Exercise data.

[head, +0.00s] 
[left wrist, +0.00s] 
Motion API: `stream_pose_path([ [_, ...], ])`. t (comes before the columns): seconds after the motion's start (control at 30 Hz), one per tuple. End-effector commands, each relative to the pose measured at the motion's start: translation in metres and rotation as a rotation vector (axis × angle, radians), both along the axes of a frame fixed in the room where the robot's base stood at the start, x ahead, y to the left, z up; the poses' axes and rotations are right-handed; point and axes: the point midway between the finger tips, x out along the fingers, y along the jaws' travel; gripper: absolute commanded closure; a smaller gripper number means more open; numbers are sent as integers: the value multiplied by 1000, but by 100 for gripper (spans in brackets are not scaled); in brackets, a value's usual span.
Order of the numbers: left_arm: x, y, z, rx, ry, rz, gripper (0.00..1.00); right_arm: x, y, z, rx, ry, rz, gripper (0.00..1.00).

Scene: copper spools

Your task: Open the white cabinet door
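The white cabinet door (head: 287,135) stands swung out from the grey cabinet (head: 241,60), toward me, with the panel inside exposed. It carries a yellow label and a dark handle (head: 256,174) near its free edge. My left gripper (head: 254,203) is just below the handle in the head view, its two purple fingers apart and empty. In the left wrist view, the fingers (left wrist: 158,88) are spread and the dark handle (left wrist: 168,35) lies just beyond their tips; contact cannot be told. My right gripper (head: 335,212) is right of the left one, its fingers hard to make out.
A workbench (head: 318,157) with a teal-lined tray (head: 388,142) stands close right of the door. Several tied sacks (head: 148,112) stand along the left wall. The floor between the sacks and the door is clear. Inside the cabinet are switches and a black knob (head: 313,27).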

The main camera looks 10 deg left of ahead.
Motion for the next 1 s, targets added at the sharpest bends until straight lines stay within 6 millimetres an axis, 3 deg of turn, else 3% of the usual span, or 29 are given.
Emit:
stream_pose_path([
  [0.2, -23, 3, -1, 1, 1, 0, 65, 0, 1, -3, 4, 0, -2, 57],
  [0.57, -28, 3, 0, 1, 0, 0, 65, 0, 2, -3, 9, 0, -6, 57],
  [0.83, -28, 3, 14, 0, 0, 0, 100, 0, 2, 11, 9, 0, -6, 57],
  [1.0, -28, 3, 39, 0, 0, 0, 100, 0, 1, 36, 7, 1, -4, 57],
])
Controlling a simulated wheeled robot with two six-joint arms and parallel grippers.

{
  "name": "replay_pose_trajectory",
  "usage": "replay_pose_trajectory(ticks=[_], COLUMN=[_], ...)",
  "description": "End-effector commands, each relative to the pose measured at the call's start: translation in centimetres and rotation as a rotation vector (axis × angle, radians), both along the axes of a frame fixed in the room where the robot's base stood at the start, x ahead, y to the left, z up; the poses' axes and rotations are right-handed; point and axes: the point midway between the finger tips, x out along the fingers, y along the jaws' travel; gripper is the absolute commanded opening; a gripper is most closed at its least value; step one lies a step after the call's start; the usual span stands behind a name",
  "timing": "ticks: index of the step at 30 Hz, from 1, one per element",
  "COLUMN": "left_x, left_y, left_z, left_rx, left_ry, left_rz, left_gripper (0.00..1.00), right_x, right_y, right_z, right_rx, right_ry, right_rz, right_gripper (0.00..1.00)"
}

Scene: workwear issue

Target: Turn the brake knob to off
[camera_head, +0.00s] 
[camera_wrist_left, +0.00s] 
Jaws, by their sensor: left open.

Exercise objective. List every line from the entries above in which "ticks" appears.

Written solution.
  "usage": "replay_pose_trajectory(ticks=[_], COLUMN=[_], ...)",
  "timing": "ticks: index of the step at 30 Hz, from 1, one per element",

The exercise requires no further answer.